Postgres Schema Design (SQLAlchemy 2.0 + Alembic)

Core rule

All schema changes go through Alembic migrations. Never apply raw DDL directly to the database.

The migration files are the source of truth for schema state.

Step 1: Confirm Alembic is set up

Look for alembic.ini and alembic/env.py at the backend service root. If they do not exist, run the bootstrap section below before changing any model.

Bootstrapping Alembic in a new service

uv add alembic sqlalchemy[asyncio] asyncpg
uv run alembic init -t async alembic

The -t async template generates an env.py that uses an async engine. Edit it to import your Base and read the URL from settings:

# alembic/env.py
import asyncio
from logging.config import fileConfig

from sqlalchemy.ext.asyncio import async_engine_from_config
from sqlalchemy import pool
from alembic import context

from app.core.config import get_settings
from app.models.base import Base
import app.models  # noqa: F401  — ensure all models are imported

config = context.config
config.set_main_option("sqlalchemy.url", str(get_settings().database_url))
fileConfig(config.config_file_name)

target_metadata = Base.metadata


def run_migrations_offline() -> None:
    context.configure(
        url=config.get_main_option("sqlalchemy.url"),
        target_metadata=target_metadata,
        literal_binds=True,
        compare_type=True,
        compare_server_default=True,
    )
    with context.begin_transaction():
        context.run_migrations()


def do_run_migrations(connection):
    context.configure(
        connection=connection,
        target_metadata=target_metadata,
        compare_type=True,
        compare_server_default=True,
    )
    with context.begin_transaction():
        context.run_migrations()


async def run_migrations_online():
    connectable = async_engine_from_config(
        config.get_section(config.config_ini_section),
        prefix="sqlalchemy.",
        poolclass=pool.NullPool,
    )
    async with connectable.connect() as connection:
        await connection.run_sync(do_run_migrations)
    await connectable.dispose()


if context.is_offline_mode():
    run_migrations_offline()
else:
    asyncio.run(run_migrations_online())

compare_type=True and compare_server_default=True make autogenerate detect column-type and server-default changes, which Alembic does not catch by default.

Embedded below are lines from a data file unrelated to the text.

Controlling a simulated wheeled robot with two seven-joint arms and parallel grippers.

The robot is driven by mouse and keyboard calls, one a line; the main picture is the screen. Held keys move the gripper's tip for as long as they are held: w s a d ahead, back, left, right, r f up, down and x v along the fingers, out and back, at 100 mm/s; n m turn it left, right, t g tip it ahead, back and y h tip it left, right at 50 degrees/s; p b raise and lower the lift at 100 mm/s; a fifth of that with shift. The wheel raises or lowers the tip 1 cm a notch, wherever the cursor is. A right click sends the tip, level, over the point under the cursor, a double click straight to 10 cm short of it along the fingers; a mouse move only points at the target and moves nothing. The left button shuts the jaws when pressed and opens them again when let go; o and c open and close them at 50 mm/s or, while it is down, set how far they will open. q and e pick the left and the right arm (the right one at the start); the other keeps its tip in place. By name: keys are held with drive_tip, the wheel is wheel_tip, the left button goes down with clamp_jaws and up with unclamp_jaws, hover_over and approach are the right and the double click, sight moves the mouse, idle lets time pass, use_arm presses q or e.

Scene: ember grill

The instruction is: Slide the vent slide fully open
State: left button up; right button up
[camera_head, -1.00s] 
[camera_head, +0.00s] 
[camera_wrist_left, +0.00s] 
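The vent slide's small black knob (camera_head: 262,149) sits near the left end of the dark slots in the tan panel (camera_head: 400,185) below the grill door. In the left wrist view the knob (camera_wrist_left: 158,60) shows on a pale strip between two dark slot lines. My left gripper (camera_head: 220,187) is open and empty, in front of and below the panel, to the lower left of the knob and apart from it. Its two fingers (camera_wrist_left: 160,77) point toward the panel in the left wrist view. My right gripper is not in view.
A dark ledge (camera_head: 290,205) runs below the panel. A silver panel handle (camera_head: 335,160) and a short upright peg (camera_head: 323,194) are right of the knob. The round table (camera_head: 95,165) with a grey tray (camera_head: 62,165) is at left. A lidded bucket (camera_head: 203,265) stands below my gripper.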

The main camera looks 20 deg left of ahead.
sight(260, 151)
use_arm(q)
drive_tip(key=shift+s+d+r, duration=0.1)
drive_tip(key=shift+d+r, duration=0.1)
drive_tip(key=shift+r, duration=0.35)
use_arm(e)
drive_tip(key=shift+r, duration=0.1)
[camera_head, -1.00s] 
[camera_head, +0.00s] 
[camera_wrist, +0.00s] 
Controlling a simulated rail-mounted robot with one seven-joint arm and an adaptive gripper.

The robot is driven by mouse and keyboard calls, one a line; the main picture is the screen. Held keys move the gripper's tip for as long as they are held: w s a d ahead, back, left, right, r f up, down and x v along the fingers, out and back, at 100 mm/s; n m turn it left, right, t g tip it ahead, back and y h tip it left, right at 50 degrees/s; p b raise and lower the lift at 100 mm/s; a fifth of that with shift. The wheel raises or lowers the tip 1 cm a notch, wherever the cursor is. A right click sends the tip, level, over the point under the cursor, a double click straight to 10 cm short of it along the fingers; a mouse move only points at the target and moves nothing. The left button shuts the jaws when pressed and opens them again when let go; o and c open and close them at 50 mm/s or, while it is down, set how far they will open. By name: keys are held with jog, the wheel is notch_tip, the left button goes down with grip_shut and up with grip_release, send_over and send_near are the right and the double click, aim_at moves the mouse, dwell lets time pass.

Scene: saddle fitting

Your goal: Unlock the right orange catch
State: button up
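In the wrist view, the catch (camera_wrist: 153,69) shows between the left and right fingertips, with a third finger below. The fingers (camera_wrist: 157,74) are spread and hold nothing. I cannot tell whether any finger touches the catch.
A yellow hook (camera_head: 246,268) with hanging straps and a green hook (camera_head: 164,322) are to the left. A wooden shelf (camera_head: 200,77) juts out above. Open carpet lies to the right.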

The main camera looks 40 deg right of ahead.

The import app.models line is critical: autogenerate only sees what Base.metadata knows about, and Base only knows about modules that have been imported.

The day-to-day workflow

Adding or changing tables/columns

Edit the SQLAlchemy model in app/models/<resource>.py. Add the field, the relationship, the index, or the constraint.

Generate the migration:

uv run alembic revision --autogenerate -m "add stripe_customer_id to users"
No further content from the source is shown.